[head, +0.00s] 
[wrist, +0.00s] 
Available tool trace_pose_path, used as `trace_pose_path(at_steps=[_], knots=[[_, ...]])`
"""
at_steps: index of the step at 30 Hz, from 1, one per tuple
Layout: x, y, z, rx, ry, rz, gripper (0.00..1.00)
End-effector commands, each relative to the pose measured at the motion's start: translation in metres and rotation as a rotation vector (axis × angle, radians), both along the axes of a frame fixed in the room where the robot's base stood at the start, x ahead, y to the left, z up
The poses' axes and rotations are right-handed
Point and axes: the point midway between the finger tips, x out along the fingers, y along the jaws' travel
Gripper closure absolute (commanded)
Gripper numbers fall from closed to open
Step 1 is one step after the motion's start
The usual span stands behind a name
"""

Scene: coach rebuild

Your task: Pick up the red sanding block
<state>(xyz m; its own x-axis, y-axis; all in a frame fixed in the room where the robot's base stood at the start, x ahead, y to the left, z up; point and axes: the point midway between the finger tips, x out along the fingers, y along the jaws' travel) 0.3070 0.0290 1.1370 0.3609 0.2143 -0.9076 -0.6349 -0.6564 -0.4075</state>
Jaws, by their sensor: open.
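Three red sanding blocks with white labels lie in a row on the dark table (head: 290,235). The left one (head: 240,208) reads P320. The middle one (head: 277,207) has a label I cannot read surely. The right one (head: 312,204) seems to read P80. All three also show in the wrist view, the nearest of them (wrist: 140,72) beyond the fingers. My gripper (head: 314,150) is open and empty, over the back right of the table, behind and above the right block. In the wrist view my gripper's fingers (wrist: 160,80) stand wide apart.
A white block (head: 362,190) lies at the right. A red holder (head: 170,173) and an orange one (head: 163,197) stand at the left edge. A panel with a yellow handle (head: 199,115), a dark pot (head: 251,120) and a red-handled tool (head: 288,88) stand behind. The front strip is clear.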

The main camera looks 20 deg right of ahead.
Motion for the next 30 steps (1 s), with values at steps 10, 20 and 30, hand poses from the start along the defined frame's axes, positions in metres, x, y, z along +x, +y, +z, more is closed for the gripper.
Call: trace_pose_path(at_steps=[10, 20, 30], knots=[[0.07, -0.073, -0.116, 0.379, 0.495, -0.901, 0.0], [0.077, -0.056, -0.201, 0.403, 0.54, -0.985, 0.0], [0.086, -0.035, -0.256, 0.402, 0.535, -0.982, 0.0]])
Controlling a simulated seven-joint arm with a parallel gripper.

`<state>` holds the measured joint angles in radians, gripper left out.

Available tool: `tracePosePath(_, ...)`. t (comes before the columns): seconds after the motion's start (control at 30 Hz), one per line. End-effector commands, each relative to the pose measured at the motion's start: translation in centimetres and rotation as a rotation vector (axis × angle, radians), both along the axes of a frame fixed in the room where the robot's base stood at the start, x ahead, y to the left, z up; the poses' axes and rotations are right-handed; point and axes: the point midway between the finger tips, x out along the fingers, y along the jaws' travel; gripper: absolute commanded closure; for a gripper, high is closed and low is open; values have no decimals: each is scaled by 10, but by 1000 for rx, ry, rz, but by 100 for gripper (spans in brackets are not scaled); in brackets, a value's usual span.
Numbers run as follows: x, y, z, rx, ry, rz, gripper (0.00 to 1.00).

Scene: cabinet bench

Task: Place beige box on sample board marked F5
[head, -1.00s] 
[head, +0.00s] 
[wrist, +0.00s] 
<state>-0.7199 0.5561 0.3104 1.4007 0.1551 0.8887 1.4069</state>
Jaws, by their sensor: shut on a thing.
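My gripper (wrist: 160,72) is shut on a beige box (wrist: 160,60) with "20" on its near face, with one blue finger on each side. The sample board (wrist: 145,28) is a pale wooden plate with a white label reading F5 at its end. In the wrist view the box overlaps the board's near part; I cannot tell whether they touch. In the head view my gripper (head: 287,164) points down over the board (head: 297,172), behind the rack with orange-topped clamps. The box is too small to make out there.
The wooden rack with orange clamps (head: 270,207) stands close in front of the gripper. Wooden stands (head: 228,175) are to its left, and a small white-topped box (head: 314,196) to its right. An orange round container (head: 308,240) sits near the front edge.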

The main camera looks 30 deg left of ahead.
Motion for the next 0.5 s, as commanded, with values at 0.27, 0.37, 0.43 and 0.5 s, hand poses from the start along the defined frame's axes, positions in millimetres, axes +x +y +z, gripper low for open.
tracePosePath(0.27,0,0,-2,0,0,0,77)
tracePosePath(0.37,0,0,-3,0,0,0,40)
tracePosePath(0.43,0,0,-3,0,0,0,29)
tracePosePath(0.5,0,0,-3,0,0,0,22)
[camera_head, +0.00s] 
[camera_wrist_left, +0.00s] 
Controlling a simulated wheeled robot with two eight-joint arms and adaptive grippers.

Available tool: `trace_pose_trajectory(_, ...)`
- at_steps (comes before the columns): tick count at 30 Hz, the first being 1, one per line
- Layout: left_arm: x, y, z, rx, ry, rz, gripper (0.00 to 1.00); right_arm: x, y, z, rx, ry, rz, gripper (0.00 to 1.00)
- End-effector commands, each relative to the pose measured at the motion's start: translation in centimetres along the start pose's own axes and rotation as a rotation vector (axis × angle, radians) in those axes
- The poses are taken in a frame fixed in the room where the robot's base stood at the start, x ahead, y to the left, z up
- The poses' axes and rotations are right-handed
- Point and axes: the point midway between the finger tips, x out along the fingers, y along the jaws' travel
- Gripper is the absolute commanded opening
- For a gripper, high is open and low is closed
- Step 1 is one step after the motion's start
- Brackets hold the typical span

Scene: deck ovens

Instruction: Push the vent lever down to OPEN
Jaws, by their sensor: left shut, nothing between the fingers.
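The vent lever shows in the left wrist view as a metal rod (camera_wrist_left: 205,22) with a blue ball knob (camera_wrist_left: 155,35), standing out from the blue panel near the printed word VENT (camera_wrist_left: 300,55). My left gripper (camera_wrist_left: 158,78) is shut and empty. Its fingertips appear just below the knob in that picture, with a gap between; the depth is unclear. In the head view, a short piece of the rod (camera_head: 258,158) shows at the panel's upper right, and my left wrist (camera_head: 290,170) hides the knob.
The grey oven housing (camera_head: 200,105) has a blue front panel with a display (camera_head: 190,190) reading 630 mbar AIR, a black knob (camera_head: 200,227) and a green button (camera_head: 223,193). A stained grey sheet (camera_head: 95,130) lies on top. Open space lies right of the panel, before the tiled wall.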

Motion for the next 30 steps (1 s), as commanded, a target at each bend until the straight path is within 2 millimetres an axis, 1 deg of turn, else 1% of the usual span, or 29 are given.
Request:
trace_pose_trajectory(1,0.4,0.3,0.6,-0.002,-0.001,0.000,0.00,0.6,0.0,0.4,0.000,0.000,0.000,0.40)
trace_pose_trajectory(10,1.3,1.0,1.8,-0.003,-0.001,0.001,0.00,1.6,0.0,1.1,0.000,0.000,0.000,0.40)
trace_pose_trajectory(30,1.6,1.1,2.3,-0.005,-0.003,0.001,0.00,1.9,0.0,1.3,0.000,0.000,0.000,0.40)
****************
Do this: Identify and copy lines that hold the string "Scene".

Exercise result:
Scene: coach rebuild
Scene: cabinet bench
Scene: deck ovens

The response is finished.